BOSTON – Massachusetts is one of a dozen states working on a new cap-and-trade program to reduce vehicle emissions, but critics say the plan could be a boon for New Hampshire and other border states that don't go along with it.
The Transportation Climate Initiative, put together by a dozen Northeast and Mid-Atlantic states working on reducing pollution, is focusing on gasoline and diesel which account for more than 80% of regional carbon emissions. It could lead to a new wholesale tax on fossil fuel suppliers to pay for regional transportation projects.
Under the plan, suppliers who transport fuel across state lines would be required to pay a tax on excess carbon emissions based on caps that still must be set.
Still, it's not clear if New Hampshire and Vermont, where skeptical Republican governors have expressed concerns about the plans, will buy into the initiative. If they don't, critics say Massachusetts' motorists could be saddled with higher prices at the pumps than neighboring states, as wholesalers pass along costs to consumers.

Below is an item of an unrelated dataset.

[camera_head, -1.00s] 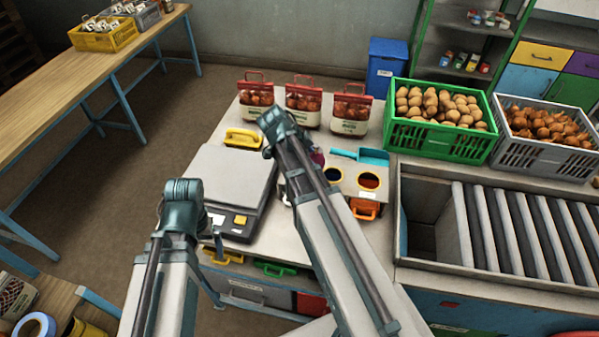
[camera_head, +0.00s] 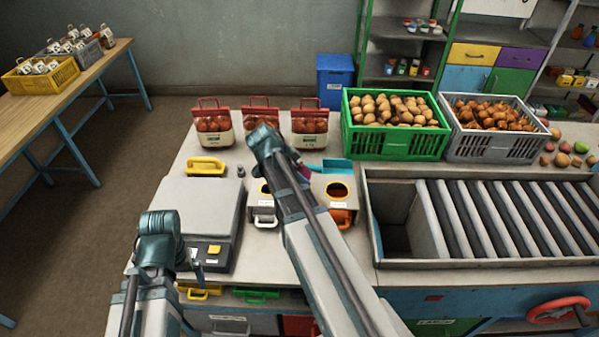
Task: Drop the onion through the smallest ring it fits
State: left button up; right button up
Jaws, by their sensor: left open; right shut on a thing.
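A sizing box stands at the table's middle. A small purple-red patch beside my right arm, seemingly the onion (camera_head: 304,172), shows just above and behind the box. My right gripper is mostly hidden behind its own arm there and is shut on it; the height above the rings cannot be told. My left gripper (camera_head: 196,264) is open and empty, low at the front edge of the scale, partly hidden by its arm.
A flat scale (camera_head: 199,210) lies left of the box, with a yellow-handled object (camera_head: 206,167) behind it. Several bagged packs (camera_head: 258,122) stand behind. A green crate (camera_head: 399,146) of potatoes, a grey crate (camera_head: 486,149) of onions and a roller conveyor (camera_head: 490,262) fill the right.

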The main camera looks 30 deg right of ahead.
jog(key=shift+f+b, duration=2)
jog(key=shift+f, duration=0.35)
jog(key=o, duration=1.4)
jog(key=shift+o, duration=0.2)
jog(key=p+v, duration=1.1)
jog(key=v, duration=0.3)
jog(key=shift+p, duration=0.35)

"It would give people yet another reason to take their business across the border to New Hampshire, which puts the state and my district at a competitive disadvantage," said Rep. Lenny Mirra, R-West Newbury, who opposes the regional plan. "But more importantly, this would be a regressive tax that would hurt working people who drive to work."
Christopher Carlozzi, Massachusetts state director of the National Federation of Independent Businesses, said the plan will hurt businesses and others who can't afford higher gas prices.
"It's a gas tax by another name," he told reporters at briefing Wednesday. "TCI will unfairly tax every small business, commuter and working family in Massachusetts."
Gov. Charlie Baker, a Republican, committed the state to joining the program last year as part of an effort to reduce traffic congestion and tackle climate change.
Modeled on the Regional Greenhouse Gas Initiative, which seeks to reduce emissions from power plants, TCI states are working on a cap-and-invest program to drive down emissions from cars and trucks. Details are still being worked out, but a plan is expected to be unveiled by the end of the year.
The cap-and-trade program would to get underway in 2022.
Speaking to a gathering of business and environmental leaders in Boston on Wednesday, Baker didn't address concerns about who will pay for the initiative but stressed the importance of regional cooperation.
He said the regional cap-and-trade program on power plants has reduced emissions and generated revenue for other climate change initiatives.
"The bottom line is that this is probably one of the best ways to get an extraordinary large number of people rowing in the same direction on a program model that has proven to be effective," Baker said.
While TCI states haven't decided on a regional cap, proponents say the overall goal is to ratchet down vehicle emissions each year.
The Baker administration says Massachusetts could reel in up to $500 million a year for clean transportation programs from the sale of carbon allowances through the program.
"It's a sin tax that would punish ordinary people for doing a task the government believes is wrong by artificially increasing the cost," said Paul Craney, a spokesman for the the Massachusetts Fiscal Alliance, which also opposes the plan. "It's bad economics and morally wrong."
Lawmakers are also considering proposals to increase the state's 24-cent per-gallon gas tax, which was last hiked in 2013, amid a renewed push by transit advocates.
Baker opposes an increase in the gas tax, arguing the move is unnecessary and would unfairly burden low-income families and small business owners.
Transportation Secretary Stephanie Pollack has acknowledged that TCI will probably lead to higher gas prices, but pushed back against those who are calling it a tax.
"It is not a gas tax," she told lawmakers during an October hearing before the Legislature's Joint Transportation Committee. "It is a cap-and-invest program."
Massachusetts drivers pay a total of 44.9 cents per gallon in gasoline taxes, including state and federal taxes and other fees, according to the American Petroleum Institute.
In New Hampshire, which has a 22.2 cent state gas tax, drivers pay 42.23 cents per gallon in total taxes and fees, according to API. In Vermont, the total is 49.34 cents.
Nancy Kyle, president and CEO of the New Hampshire Retail Association, welcomes the idea of more Massachusetts consumers flocking to the Granite State to shop and fill up the tank.
"They're already coming up here to shop because of the lack of a sales tax," she said. "So maybe while they're here, they'll stop at a gas station to fill up before heading home."
Environmental groups and transit advocates say the TCI initiative is key for the state to meet its dual goals of reducing emissions and alleviating congestion.
Proponents expect higher prices at the pumps will lead people to use their vehicles less frequently or rely on public transit to get to work.
Meanwhile, a new poll by MassINC Polling found at least 66% of respondents in Massachusetts and seven other states supported the regional approach to addressing climate change.
But the survey of nearly 7,000 voters didn't ask if they supported new taxes and fees to implement the program, and critics pounced on the omission.
"People may be in favor of TCI but do they know the costs?" Carlozzi said Wednesday. "The poll didn't explain that the costs would be passed along to consumers at the gas pumps."